─── INFORMATION PROVIDED ───

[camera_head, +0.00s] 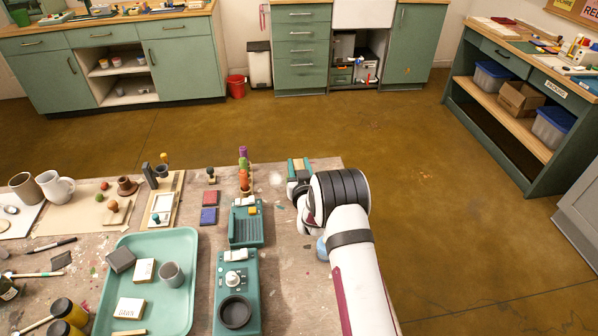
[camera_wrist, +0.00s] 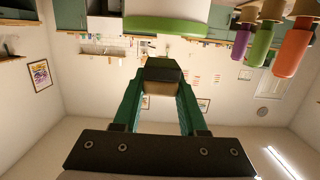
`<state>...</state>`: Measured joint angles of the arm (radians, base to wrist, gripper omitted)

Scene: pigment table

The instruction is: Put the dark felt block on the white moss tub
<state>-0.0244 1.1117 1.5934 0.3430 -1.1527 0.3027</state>
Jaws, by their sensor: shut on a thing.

───

• [TASK STATEMENT]: Please set down each line of the data above exactly as written, without the pictures.

• [FINAL RESULT]:
[camera_head, +0.00s] 
[camera_wrist, +0.00s] 
`<state>...</state>`: Measured joint angles of the arm (radians, base to wrist, gripper omitted)

Scene: pigment table

The instruction is: Put the dark felt block on the white moss tub
<state>-0.0244 1.1117 1.5934 0.3430 -1.1527 0.3027</state>
Jaws, by their sensor: shut on a thing.

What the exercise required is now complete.